### [PROBLEM]
Both end lines count: copy exactly from the line that contains "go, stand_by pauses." to the line that contains "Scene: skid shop", and only those lines.

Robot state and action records
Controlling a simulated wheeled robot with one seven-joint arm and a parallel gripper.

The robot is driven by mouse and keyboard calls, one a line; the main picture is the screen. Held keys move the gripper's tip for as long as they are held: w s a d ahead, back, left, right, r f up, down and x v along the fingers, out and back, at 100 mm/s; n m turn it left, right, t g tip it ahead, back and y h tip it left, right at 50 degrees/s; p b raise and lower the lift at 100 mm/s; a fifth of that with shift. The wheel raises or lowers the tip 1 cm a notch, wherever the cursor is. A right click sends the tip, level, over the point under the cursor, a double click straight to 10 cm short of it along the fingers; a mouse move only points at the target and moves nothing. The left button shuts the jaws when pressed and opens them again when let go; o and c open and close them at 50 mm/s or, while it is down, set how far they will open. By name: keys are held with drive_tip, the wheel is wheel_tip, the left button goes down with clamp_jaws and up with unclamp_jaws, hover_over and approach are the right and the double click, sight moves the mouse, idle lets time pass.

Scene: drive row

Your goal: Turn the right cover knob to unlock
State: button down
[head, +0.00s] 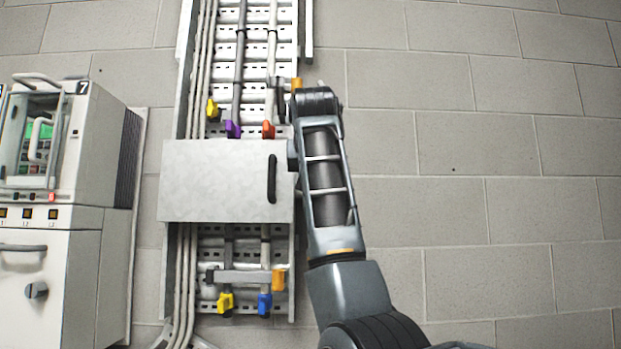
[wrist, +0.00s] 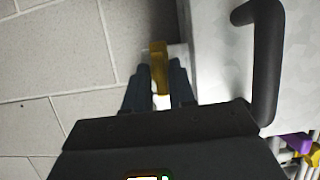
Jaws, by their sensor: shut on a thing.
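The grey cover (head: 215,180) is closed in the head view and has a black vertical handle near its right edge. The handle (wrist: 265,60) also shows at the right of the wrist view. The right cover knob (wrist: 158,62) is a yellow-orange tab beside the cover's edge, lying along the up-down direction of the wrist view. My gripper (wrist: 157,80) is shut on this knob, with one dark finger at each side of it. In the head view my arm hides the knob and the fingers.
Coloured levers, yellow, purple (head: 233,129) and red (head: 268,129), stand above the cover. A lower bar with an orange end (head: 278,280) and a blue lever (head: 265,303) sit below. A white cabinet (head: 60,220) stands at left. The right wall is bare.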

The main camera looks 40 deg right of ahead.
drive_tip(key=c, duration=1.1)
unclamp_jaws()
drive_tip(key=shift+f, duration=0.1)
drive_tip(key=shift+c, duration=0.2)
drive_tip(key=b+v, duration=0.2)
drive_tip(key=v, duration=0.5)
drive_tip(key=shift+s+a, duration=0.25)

...

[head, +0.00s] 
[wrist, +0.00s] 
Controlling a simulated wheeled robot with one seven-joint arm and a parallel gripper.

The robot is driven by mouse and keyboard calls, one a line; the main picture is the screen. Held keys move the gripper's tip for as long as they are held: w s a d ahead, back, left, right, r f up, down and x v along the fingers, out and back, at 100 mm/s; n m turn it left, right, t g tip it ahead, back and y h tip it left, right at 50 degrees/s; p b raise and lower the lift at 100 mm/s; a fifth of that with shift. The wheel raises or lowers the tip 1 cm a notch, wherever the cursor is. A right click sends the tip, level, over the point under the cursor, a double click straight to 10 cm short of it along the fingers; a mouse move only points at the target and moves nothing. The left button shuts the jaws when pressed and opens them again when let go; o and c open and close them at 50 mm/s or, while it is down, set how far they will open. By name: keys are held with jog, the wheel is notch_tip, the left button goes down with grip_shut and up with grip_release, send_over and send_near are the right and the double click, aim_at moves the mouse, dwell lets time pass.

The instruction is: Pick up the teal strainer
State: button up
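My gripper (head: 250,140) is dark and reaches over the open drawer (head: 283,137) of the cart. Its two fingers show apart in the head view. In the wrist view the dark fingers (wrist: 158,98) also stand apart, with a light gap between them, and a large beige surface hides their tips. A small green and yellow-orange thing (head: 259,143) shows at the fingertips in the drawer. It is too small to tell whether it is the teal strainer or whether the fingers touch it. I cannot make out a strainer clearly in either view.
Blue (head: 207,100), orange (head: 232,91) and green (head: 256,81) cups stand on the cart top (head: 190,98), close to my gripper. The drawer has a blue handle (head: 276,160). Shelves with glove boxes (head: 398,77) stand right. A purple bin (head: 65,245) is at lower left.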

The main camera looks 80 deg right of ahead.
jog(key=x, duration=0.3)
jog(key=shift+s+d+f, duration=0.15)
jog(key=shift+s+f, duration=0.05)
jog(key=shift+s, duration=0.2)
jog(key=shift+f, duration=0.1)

--

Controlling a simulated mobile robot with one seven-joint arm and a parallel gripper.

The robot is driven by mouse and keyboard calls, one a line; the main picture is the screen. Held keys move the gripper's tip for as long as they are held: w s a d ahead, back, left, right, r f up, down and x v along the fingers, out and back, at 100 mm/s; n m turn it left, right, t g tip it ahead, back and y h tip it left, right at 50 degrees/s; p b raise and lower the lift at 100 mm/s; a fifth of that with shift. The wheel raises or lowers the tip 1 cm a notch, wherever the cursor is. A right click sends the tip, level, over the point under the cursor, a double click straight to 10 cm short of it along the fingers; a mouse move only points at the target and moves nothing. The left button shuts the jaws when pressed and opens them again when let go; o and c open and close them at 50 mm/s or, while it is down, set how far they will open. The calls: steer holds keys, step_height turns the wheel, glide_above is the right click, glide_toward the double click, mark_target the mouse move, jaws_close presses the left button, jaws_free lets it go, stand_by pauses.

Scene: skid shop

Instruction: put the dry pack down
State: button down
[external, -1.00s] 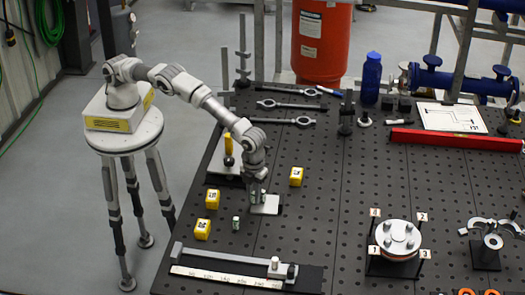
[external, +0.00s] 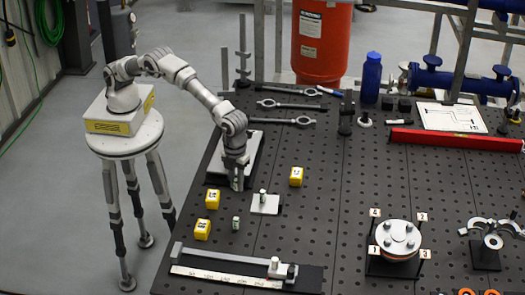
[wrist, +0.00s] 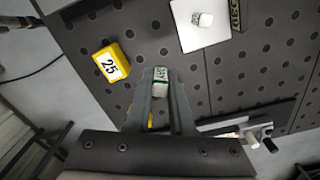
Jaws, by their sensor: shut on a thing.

### [EXERCISE OUTPUT]
The robot is driven by mouse and keyboard calls, one a line; the main picture is the screen. Held keys move the gripper's tip for as long as they are held: w s a d ahead, back, left, right, r f up, down and x v along the fingers, out and back, at 100 mm/s; n m turn it left, right, t g tip it ahead, back and y h tip it left, right at 50 degrees/s; p b raise and lower the lift at 100 mm/s; a fifth of that with shift. The wheel raises or lowers the tip 1 cm a notch, wherever the cursor is. A right click sends the tip, level, over the point under the cursor, a double click straight to 10 cm short of it along the fingers; a mouse move only points at the target and moves nothing. The left button shuts the jaws when pressed and opens them again when let go; o and c open and close them at 50 mm/s or, while it is down, set how far they will open. The calls: steer holds keys, step_height turns the wheel, glide_above is the right click, glide_toward the double click, mark_target the mouse move, jaws_close presses the left button, jaws_free lets it go, stand_by pauses.

Scene: skid shop

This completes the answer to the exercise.